The argument is very popular in academic circles, informing much of the enthusiasm of the initial Arab Spring. Khalil al-Anani of Georgetown University in Washington DC, writing in Foreign Affairs, speaks for many in his worry about a return to authoritarianism in Egypt.
‘Through its clampdown on political dissent, Cairo has created a fertile ground for ISIS and groups like it,’ he wrote,‘with the potential to recruit young people, Islamists, and moderates alike.’
Indeed, most Muslims in Egypt are religiously conservative. The 2013 Pew survey showed 74% want sharia to be the law of the land, with 56% believing Egypt’s current legal system is deficient. The Muslim Brotherhood and Salafi parties captured nearly three-quarters of the parliament in the 2012 elections. It would appear these numbers represent those are ripe for radicalisation.
But Soliman’s appraisal of Egyptian politics fails to account for the millions of Muslims and Christians who rejected the presidency of Morsi. Coup or not, the subsequent ‘yes’ votes for the constitution and Sisi’s presidency each exceeded the 13 million Morsi won in 2012.
These numbers do not negate the conviction of Islamists that they have been cheated out of gains fairly won. Their grievances have been buttressed by the 632 people killed at Rabaa, according to Egypt’s semi-governmental National Council for Human Rights. A minimum of 6,400 people have been detained for ‘rioting’, according to the Ministry of the Interior.
But the assumption these frustrations will drive Islamists to violence is simply a form of bigotry, according to Samuel Tadros of the Hudson Institute in Washington DC.
‘I disagree with this line of argument,’ he said. ‘It is shallow and insulting to Muslims. It is the bigotry of low expectations.’
Where Soliman sees the path to violence as normal—despite his firm rejection—Tadros sees responsibility.
‘Violence is a choice,’ he said. ‘It is not an inevitable one. Just as some have chosen the path of terrorism, there are millions of men and women who have chosen not to become terrorists, not to kill their enemies.’
Estimates of Egyptians fighting in Syria and Iraq range between 5,000 and 8,000. Islamist movement expert Ahmed Ban of the Nile Center for Strategic Studies believes this makes up 20-30% of their fighting force.
These are significant numbers. But according to two recent polls, only three to four percent of Egyptians view the Islamic State in positive terms. Viewed in light of a population of 90 million, small percentages cause considerable worry. But Egyptians, including the mass of Islamists, are not rushing headlong into jihadism.
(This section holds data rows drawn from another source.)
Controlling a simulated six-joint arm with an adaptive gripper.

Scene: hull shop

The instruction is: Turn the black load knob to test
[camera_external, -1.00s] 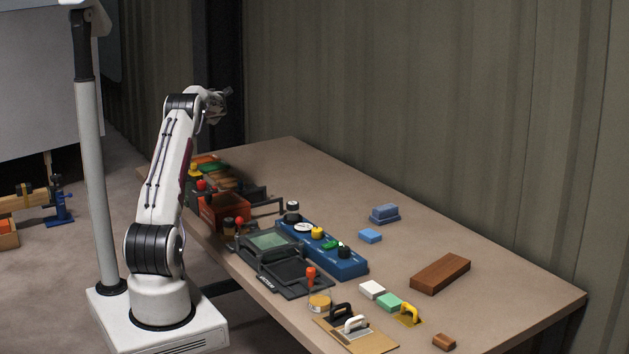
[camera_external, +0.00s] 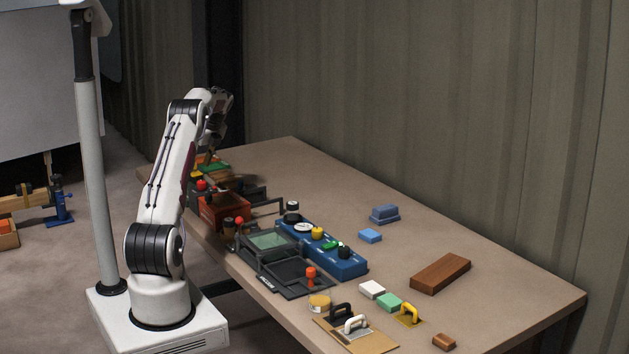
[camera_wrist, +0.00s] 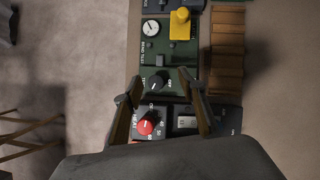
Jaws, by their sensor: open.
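A black knob (camera_wrist: 156,82) with a pale pointer line sits on a dark green panel (camera_wrist: 178,58) in the wrist view. Lettering stands around it; OFF seems to be at its right, and the rest is too small to read. My gripper (camera_wrist: 158,90) is open, with its two fingers on either side of the knob in the picture. The fingers look apart from the knob, and their height above it cannot be told. In the external view my gripper (camera_external: 211,152) points down above the far left end of the table. The knob cannot be made out there.
A red knob (camera_wrist: 146,127) on a dark box is just below the black one in the wrist view. Wooden slats (camera_wrist: 227,50) lie at the right. A blue control box (camera_external: 340,262) stands further along the table.

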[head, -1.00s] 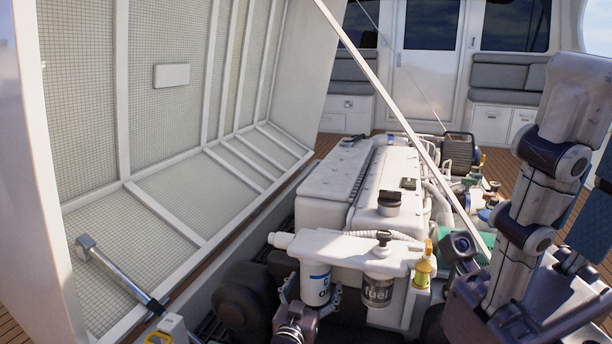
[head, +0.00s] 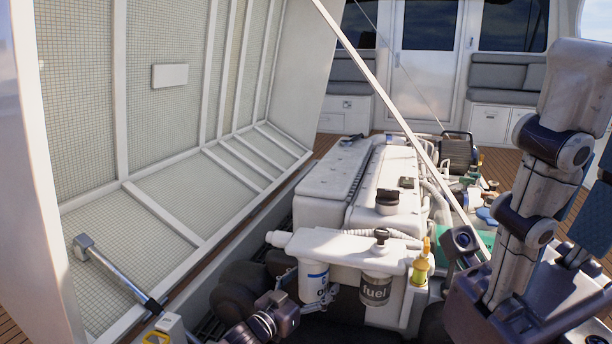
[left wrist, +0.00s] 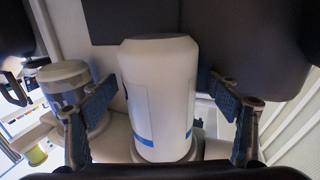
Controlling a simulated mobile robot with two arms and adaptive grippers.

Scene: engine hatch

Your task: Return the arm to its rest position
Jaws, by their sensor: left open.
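My left gripper (head: 312,292) comes in low at the front of the engine. Its fingers are open around a white oil filter (head: 313,278) with a blue stripe, which hangs under the white filter head. In the left wrist view, the filter (left wrist: 158,95) stands between the two blue-grey padded fingers (left wrist: 163,122), with a gap on each side. My right arm (head: 525,220) is folded upright at the right; I cannot make out its gripper.
A clear fuel filter (head: 375,290) hangs close beside the oil filter, with a yellow-topped part (head: 420,268) further right. The white engine (head: 370,185) stands behind. The raised hatch (head: 150,130) fills the left, with a strut (head: 115,270) low down. A thin prop (head: 390,105) crosses above the engine.

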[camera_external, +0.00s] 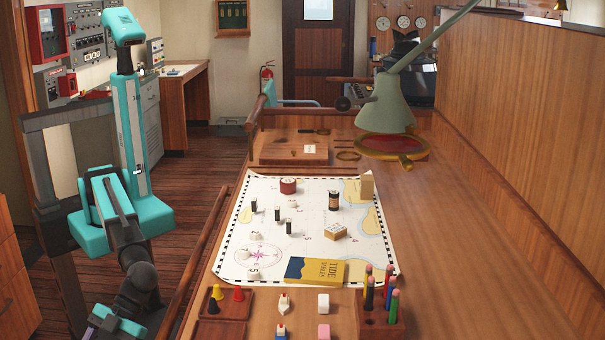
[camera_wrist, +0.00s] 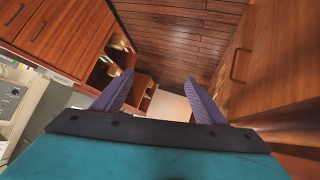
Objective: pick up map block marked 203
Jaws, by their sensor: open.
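The chart (camera_external: 312,247) lies on the wooden table in the external view. Small black-and-white blocks (camera_external: 277,212) stand on its left half, and low white blocks (camera_external: 254,273) lie near its left edge. I cannot read 203 on any block. My gripper (camera_wrist: 160,84) is open in the wrist view, with two purple fingers apart and nothing between them. It points at cabinets and floor, away from the chart. My arm is left of the table.
A yellow and blue tide tables book (camera_external: 315,271) lies on the chart's front edge. A pen holder (camera_external: 379,323) stands front right. A green lamp (camera_external: 386,105) hangs over the back. A red tin (camera_external: 288,186) and dark cylinder (camera_external: 334,200) stand on the chart. The table's right side is clear.

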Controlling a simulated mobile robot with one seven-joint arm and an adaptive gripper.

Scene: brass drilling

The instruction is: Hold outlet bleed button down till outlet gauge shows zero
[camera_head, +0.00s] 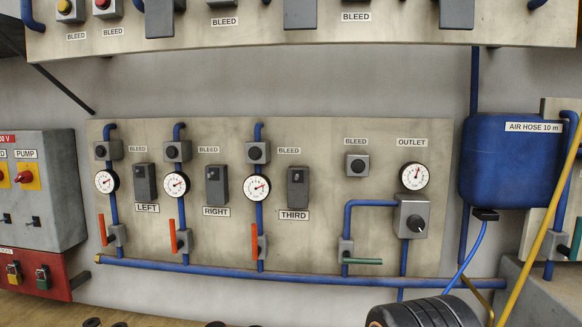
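The outlet bleed button (358,166) is a round black button on a small grey box, under a BLEED label (356,141) on the right part of the lower panel. Nothing touches or covers it. Whether it is pressed cannot be told. The outlet gauge (414,177) is a white dial under the OUTLET label (411,142). Its needle seems to point nearly straight up, a little right; the numbers are too small to read. My gripper is not in view.
Three similar gauge columns stand left. A blue tank (510,165) and yellow pole (540,225) are right. A dark ribbed object (425,313) rises at the bottom.

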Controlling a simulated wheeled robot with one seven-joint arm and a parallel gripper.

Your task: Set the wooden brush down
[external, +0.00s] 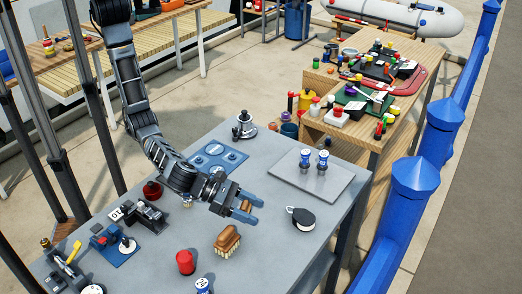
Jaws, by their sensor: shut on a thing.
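My gripper (257,211) is over the grey table, with its two blue fingers pointing right. It is shut on a small brown wooden thing (246,206), which I take to be the wooden brush; the fingers hide most of it. I cannot tell how far above the tabletop it is. Another brown wooden brush (228,241) with pale bristles stands on the table just below and left of my gripper, apart from the fingers.
Bare tabletop lies right of the brush.

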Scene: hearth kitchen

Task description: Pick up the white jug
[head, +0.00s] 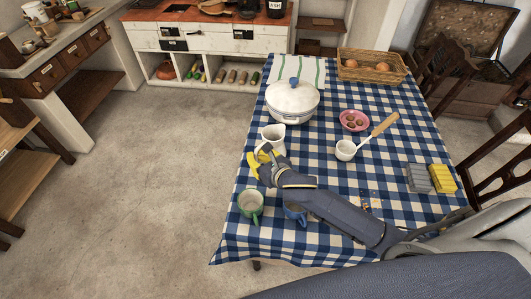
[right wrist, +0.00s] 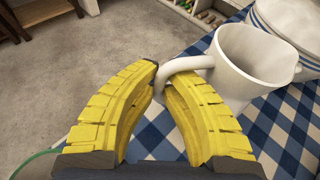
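The white jug (head: 272,136) is on the checked table near its left edge, in front of the lidded white pot. It looks upright in the head view; its base is partly hidden by my gripper. In the right wrist view the jug (right wrist: 245,62) is at the upper right, its handle pointing left toward my fingers. My right gripper (head: 261,160) has yellow fingers, which also show in the right wrist view (right wrist: 160,85). Their tips are close together with the jug's handle between them. I see no clear gap between tips and handle. My left gripper is not in view.
A green cup (head: 251,206) and a blue cup (head: 295,214) stand at the table's near left. Sponges (head: 442,179) are at right. Floor left of the table is clear.
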Soliman says that every time he criticizes the Islamic State his Facebook and Twitter feeds light up in protest.
But Khaled Dawoud of Egypt’s Constitution Party, writing for the Atlantic Council, says the majority of Egyptians in Syria and Iraq travelled there during the presidency of Morsi. It was not the failure of Islamism that boosted jihadism, but its success.
Egypt has instituted travel restrictions to Turkey to prevent the further flow of citizens to the Islamic State. Terrorism continues in the restless Sinai where the Islamic State has formed a local chapter. The threat is real.
But even peaceful Islamists have a distinct illiberal agenda, writes Shadi Hamid of the Brookings Institution in his acclaimed book Temptations of Power. The premise that democracy would moderate them did not prove true in Egypt. In an excerpt from the Atlantic he describes the conflict this makes for observers, but Egyptians bear the greater struggle.
‘The ensuing—and increasingly charged—debate over the role of religion in public life put Western analysts and policymakers in the uncomfortable position of having to prioritise some values they hold dear over others,’ he wrote.
In the ongoing debate about how to include Islamists in the political order, foreign governments and Egyptians will set their agenda according to particular interests and principles.
But the implicit threat of jihadism should not be given a place of priority. It is neither sufficiently true nor morally honorable.